### Goal
Quote the entries in full, character for character, without their images.

### Dataset records
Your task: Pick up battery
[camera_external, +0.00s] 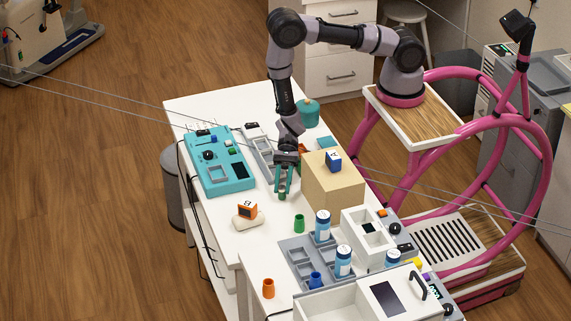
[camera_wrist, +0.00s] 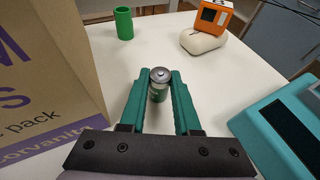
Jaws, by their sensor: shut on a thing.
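The battery (camera_wrist: 159,77) is a small green cylinder with a silver top, upright between my fingers in the wrist view. In the external view its lower end (camera_external: 282,197) shows just below my fingertips, at or just above the white table. My gripper (camera_external: 283,188) points down with two green fingers, left of the cardboard box. In the wrist view my gripper (camera_wrist: 158,85) is shut on the battery, a finger on each side of it. Whether the battery touches the table is hard to tell.
A teal panel (camera_external: 212,178) lies left. An orange cube device (camera_external: 247,209) rests on a pale cushion. A green cup (camera_external: 299,223) and grey tray (camera_external: 294,247) are nearer the front.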

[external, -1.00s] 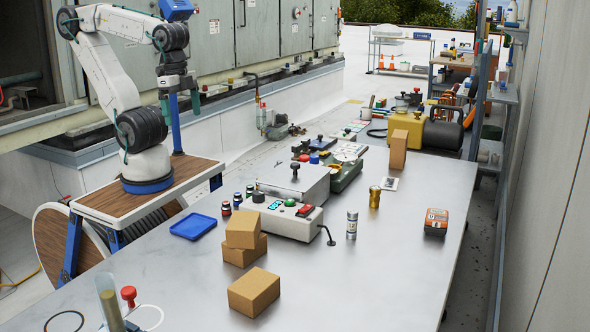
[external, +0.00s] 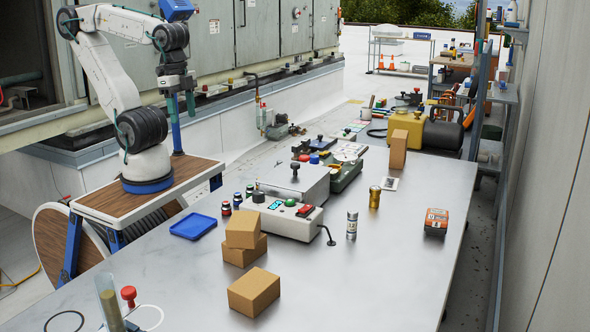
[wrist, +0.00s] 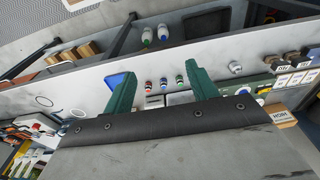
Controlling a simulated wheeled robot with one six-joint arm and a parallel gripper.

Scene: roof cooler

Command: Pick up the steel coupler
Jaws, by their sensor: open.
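A small silver cylinder with a pale band, which looks like the steel coupler (external: 352,225), stands upright on the metal table (external: 400,270), right of the grey control box. A brass cylinder (external: 374,197) stands just behind it. My gripper (external: 181,106) is open and empty, raised high at the left above the wooden-topped stand, well away from the coupler. Its green fingers also show spread apart in the wrist view (wrist: 160,88). I cannot pick out the coupler for sure in the wrist view.
The control box (external: 278,216) with buttons and a bent black lever is left of the coupler. An orange-black device (external: 436,222) sits right. The table front right is clear.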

### Answer
Your task: Pick up battery
[camera_external, +0.00s] 
[camera_wrist, +0.00s] 
Jaws, by their sensor: shut on a thing.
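The battery (camera_wrist: 159,77) is a small green cylinder with a silver top, upright between my fingers in the wrist view. In the external view its lower end (camera_external: 282,197) shows just below my fingertips, at or just above the white table. My gripper (camera_external: 283,188) points down with two green fingers, left of the cardboard box. In the wrist view my gripper (camera_wrist: 158,85) is shut on the battery, a finger on each side of it. Whether the battery touches the table is hard to tell.
A teal panel (camera_external: 212,178) lies left. An orange cube device (camera_external: 247,209) rests on a pale cushion. A green cup (camera_external: 299,223) and grey tray (camera_external: 294,247) are nearer the front.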

[external, -1.00s] 
[external, +0.00s] 
[wrist, +0.00s] 
Controlling a simulated wheeled robot with one six-joint arm and a parallel gripper.

Scene: roof cooler

Command: Pick up the steel coupler
Jaws, by their sensor: open.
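A small silver cylinder with a pale band, which looks like the steel coupler (external: 352,225), stands upright on the metal table (external: 400,270), right of the grey control box. A brass cylinder (external: 374,197) stands just behind it. My gripper (external: 181,106) is open and empty, raised high at the left above the wooden-topped stand, well away from the coupler. Its green fingers also show spread apart in the wrist view (wrist: 160,88). I cannot pick out the coupler for sure in the wrist view.
The control box (external: 278,216) with buttons and a bent black lever is left of the coupler. An orange-black device (external: 436,222) sits right. The table front right is clear.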

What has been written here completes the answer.